Today, St. John the Baptist Parish is humbled, honored, and pleased to be able to offer our greatest prayer, the Holy Mass, for Don’s soul. We earnestly hope that our prayers will be a blessing to him, and a consolation to you, who know and love him best. A life like Don’s has many, many parts. And no brief funeral homily can examine or present them all. But just as you can look at a machine and draw some conclusions about the engineer who designed it, so parts of our lives can reflect truths of our Maker.
In the June/July 1996 issue of Gas Engine Magazine, a publication dedicated to “preserving the history of internal combustion engines,” there was an article entitled “Titan with a Top.” It was authored and submitted by a gas engine enthusiast from Elk Mound, Wisconsin: a Mr. Don Sokup. The titular Titan was a tractor, a 10-20 Titan tractor, manufactured in 1918. When Don found it, it was broken, buried, and decayed; the head of the engine had been buried in dirt for who knows how long. Most people said it would never run again, but Don believed he could restore it. This first picture is what it looked like, unearthed but dead.

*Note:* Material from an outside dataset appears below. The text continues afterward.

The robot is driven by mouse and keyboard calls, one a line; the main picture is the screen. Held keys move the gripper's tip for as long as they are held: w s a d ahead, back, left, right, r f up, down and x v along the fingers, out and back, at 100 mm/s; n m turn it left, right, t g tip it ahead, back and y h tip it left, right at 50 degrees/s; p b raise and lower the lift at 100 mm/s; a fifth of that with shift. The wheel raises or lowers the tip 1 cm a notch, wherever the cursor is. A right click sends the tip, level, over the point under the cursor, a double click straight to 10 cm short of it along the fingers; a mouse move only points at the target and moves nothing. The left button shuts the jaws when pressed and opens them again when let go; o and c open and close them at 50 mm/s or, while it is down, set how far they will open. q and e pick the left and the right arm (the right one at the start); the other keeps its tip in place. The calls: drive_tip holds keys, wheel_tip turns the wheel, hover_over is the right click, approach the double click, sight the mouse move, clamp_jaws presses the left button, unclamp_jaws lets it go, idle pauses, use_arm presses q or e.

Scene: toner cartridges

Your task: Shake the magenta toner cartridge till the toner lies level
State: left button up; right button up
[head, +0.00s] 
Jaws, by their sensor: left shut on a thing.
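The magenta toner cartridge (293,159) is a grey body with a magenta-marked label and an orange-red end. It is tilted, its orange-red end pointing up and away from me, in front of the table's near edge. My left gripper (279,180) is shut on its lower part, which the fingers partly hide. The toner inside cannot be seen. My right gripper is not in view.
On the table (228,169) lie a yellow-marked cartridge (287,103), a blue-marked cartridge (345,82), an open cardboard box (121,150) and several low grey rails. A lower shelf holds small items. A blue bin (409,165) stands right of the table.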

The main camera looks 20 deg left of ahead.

“After a year of hard labor,” Don wrote, “she came back to life and now purrs like a kitten. In the photo [below], you can see what a difference all my hard work made.” Don noted, “the top [the new red roof] is my own invention.” His resurrected and restored tractor was made greater and more glorious than it had been before. This is what our divine maker and restorer desires to do with each of us.

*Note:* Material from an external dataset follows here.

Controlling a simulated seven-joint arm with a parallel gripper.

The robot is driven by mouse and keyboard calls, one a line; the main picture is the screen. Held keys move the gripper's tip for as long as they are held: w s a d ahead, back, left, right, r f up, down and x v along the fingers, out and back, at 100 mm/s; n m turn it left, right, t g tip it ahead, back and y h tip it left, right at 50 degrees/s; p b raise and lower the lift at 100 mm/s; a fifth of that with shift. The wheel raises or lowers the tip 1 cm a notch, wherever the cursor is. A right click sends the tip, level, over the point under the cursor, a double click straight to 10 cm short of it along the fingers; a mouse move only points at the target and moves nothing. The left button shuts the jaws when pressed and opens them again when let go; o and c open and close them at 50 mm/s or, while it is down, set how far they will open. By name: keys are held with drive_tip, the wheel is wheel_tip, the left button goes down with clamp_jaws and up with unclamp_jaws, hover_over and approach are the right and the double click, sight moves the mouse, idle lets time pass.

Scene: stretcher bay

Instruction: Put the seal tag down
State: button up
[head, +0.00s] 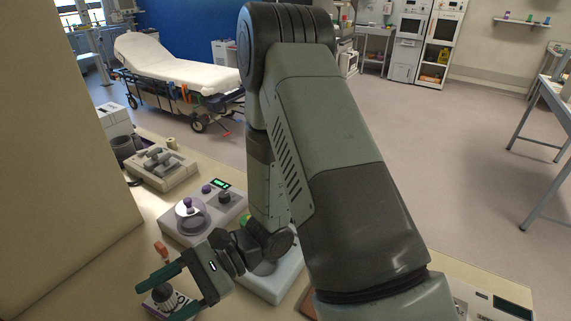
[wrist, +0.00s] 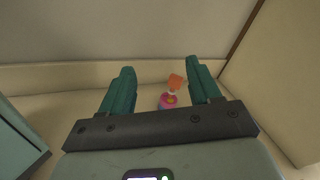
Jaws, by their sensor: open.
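My gripper (head: 157,301) is low over the near left part of the counter, its two green fingers apart. In the wrist view my gripper (wrist: 160,68) is open, with nothing clasped between the fingers. I cannot make out a seal tag for certain in either view. A small orange-topped item (wrist: 176,82) with a pink and purple lower part shows between the fingers, beyond them, nearer the right one. In the head view the orange top (head: 160,248) shows just behind the upper finger. A dark round knob-like thing (head: 165,298) on a pale and purple base shows between the fingers.
A grey device with a clear round cover (head: 190,216) and a green display stands behind the gripper. Farther back are a tray with grey parts (head: 160,168) and a dark cup (head: 123,150). A beige wall panel (head: 60,170) closes off the left.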

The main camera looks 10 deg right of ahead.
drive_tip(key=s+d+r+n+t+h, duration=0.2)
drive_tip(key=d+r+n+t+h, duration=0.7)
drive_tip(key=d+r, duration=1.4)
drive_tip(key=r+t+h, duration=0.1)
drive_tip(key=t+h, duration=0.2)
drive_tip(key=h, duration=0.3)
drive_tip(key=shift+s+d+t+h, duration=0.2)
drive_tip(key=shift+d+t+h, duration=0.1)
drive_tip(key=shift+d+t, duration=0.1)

As our first reading from the Book of Wisdom says:
“The souls of the just.. seemed, in the view of the foolish, to be dead; and their passing away was thought an affliction and their going forth from us, utter destruction. But they are in peace… and their hope full of immortality…”
Jesus declares to us in our Gospel:
“This is the will of the one who sent me, that I should not lose anything of what he gave me, but that I should raise it on the last day.”

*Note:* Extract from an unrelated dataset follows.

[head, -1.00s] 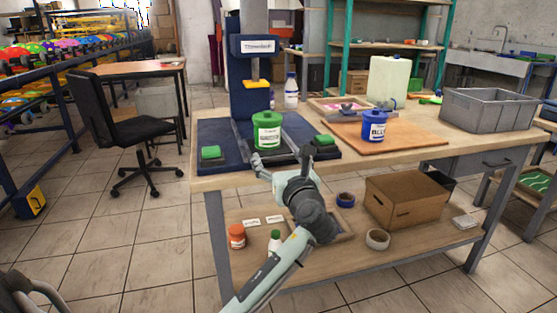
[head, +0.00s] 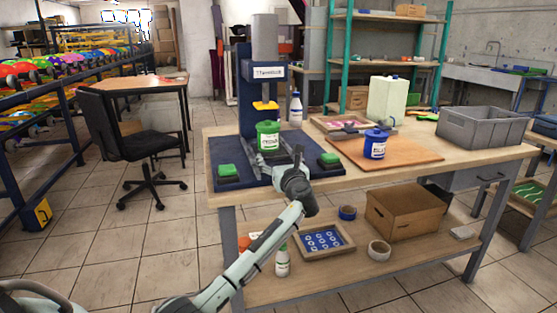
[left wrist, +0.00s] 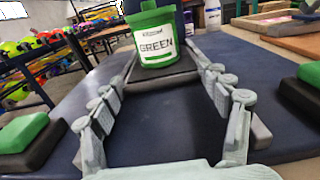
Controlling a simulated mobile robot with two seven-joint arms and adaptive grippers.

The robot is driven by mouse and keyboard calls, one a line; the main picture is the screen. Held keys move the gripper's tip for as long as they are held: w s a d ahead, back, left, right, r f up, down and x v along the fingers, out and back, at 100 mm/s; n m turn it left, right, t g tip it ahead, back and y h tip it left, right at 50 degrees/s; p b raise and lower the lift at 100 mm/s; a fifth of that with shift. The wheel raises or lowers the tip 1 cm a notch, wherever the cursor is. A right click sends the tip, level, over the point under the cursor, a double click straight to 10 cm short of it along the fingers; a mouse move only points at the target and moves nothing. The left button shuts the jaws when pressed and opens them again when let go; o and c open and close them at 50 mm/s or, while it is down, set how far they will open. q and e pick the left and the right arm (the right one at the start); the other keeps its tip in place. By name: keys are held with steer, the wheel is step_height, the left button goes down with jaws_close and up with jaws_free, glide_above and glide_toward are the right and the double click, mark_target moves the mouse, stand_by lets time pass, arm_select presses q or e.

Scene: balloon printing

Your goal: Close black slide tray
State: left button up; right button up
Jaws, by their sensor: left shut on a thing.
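The black slide tray (left wrist: 165,78) lies on the dark blue machine base, with the green pot (head: 268,136) labelled GREEN upright on it. The pot also shows in the left wrist view (left wrist: 155,38). My left gripper (head: 285,160) is at the front of the tray. In the left wrist view its fingers (left wrist: 167,70) are spread wide, one along each side of the tray, and shut on it. The pot stands just beyond the fingertips. The machine's yellow part (head: 265,105) hangs just above the pot. My right gripper is not in view.
Two green buttons (head: 228,170) (head: 329,159) flank the tray on the base. A blue pot (head: 375,143) stands on a wooden board (head: 412,150) to the right. A grey crate (head: 484,128) is at the table's right end. The lower shelf holds a cardboard box (head: 405,211).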

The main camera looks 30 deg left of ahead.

We heard St. Paul teach the Romans:
“If we have grown into union with him through a death like his, we shall also be united with him in the resurrection. … [If] we have died with Christ, we believe that we shall also live with him.”
May the words of our psalm today be our prayer, for Don and for ourselves:
“Preserve my life and rescue me;
let me not be put to shame, for I take refuge in you.
Let integrity and uprightness preserve me,
Because I wait for you, O Lord.”
As we commend Don’s soul to Jesus, entrust yourself to our good Lord as well, so that in Christ’s Resurrection we may all be gloriously restored and happily reunited one day.